当代美国剧作家山姆·谢泼德是一位孜孜不倦的西部牛仔神话咏唱者、美国梦的探寻者。他运用或是激情澎湃的摇滚乐,或是略带伤感的爵士乐,或是抒情的蓝草乡村音乐的笔调,反复倾诉着古老的西部边疆神话与当代的都市文化的矛盾。他既迷恋着古老而淳朴的过去,又意识到不可能再到回归牧歌式的文明;他向往寂静辽阔的西部荒原,又不能忘怀喧嚣忙碌的东部繁华。自20世纪70年代起,谢泼德就放弃了早期先锋实验戏剧中不可知的、模糊的戏剧语境,却在作品中反复描绘西部背景下的生活,在幻象与现实、真实与虚假的对比中表达着男性身份的危机和美国精神的失落。
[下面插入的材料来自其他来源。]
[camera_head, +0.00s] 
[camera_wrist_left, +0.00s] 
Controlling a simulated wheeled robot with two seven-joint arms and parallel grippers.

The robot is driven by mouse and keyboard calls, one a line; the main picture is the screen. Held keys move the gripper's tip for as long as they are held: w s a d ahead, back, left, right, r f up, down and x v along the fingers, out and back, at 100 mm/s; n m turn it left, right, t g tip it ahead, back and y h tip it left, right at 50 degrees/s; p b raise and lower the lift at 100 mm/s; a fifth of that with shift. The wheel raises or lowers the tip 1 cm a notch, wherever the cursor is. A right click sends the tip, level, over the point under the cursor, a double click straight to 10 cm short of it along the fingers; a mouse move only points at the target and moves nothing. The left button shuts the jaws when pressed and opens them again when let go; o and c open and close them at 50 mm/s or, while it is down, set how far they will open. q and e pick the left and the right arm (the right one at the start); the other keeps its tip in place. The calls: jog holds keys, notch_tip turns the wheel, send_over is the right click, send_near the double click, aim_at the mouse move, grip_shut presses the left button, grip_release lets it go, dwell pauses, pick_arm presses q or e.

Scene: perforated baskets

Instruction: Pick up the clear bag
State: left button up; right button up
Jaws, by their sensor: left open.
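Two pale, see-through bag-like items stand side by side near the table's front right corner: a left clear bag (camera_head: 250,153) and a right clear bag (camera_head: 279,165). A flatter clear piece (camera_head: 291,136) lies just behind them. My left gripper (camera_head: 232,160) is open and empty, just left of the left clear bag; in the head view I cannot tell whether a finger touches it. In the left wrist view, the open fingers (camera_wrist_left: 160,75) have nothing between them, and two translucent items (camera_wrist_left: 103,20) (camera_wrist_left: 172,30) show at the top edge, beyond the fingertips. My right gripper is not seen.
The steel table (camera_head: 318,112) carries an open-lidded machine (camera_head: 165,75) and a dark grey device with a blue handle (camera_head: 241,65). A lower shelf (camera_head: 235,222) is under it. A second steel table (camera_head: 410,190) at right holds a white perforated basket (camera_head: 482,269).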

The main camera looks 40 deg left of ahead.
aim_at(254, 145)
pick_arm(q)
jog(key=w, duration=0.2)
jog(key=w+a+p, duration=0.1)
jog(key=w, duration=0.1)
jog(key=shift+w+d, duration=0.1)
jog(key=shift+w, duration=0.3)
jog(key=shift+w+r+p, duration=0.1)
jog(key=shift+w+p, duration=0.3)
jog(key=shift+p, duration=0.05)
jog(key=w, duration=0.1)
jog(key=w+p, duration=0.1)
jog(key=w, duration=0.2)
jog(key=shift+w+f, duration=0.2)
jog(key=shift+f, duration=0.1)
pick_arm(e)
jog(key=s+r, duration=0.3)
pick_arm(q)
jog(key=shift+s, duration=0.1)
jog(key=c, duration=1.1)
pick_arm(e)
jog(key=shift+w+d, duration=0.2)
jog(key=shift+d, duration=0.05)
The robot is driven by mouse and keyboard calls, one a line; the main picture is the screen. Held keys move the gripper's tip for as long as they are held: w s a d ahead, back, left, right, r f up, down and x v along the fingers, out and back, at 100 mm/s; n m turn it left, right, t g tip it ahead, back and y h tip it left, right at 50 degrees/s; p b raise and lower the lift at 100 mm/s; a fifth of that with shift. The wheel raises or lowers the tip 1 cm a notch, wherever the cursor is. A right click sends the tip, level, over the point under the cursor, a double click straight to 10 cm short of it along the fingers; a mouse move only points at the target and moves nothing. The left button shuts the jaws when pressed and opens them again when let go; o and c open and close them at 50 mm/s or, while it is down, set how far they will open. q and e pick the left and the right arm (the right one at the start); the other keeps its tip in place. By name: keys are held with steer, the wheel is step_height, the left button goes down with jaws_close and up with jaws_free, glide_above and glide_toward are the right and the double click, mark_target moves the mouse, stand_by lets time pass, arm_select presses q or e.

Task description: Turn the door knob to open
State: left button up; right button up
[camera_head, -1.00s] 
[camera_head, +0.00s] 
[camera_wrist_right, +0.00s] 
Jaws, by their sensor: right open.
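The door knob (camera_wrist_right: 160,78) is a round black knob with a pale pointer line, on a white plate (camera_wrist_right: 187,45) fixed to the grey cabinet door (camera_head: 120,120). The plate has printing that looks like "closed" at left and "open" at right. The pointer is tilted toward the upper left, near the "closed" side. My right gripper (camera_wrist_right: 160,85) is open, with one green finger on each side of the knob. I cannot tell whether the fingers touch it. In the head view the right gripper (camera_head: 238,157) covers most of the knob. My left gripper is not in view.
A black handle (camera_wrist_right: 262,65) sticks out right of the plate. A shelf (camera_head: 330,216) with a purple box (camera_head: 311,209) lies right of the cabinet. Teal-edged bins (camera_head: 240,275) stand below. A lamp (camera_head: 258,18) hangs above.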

他将各种大众文化符号进行拼贴,不仅对媒体语境中的西部意象提出质疑,更在戏剧作品中重构出充满歧义与矛盾的西部。

2.牛仔:男性身份

在谢泼德早期创作的先锋实验剧中,西部不仅是神圣没有受到工业文明玷污的伊甸园,同时也是具有牛仔气质的青年人所向往的地方,而剧中的主人公也往往被赋予了“野牛比尔”(Buffalo Bill)这个传奇人物的特色。“野牛比尔”原名威廉·科迪(William Frederick Cody,1846 -1917),是一位在美国家喻户晓的人物。他不仅是一位军人、野牛猎人,还是一位游走于西部的牛仔。“美国商业娱乐史上最大规模、最得人望,也是最成功的事业之一是野牛比尔的西部原野(Bufflo Bill’s Wild West)表演”(Stotkin,1993:164),而这些表演就是后来美国电影中“官兵大战红番”的蓝本。其实,“野牛比尔”之所以大红大紫,是因为他体现了美国意识中“男子汉之美”,也是“一个真实的美国边疆勇士坚强而天下无双质量之最佳楷模”(Stotkin,1993:169)。“野牛比尔”唤醒了现代人身上“潜藏的蛮子”、那个在伟大的战斗英雄的血液里“一点滴都不能被铲除的蛮子本能”(Stotkin,1993:174),成为美国的男子汉理想、当时的性别观、人种退化学说和文明没落论等的大杂烩。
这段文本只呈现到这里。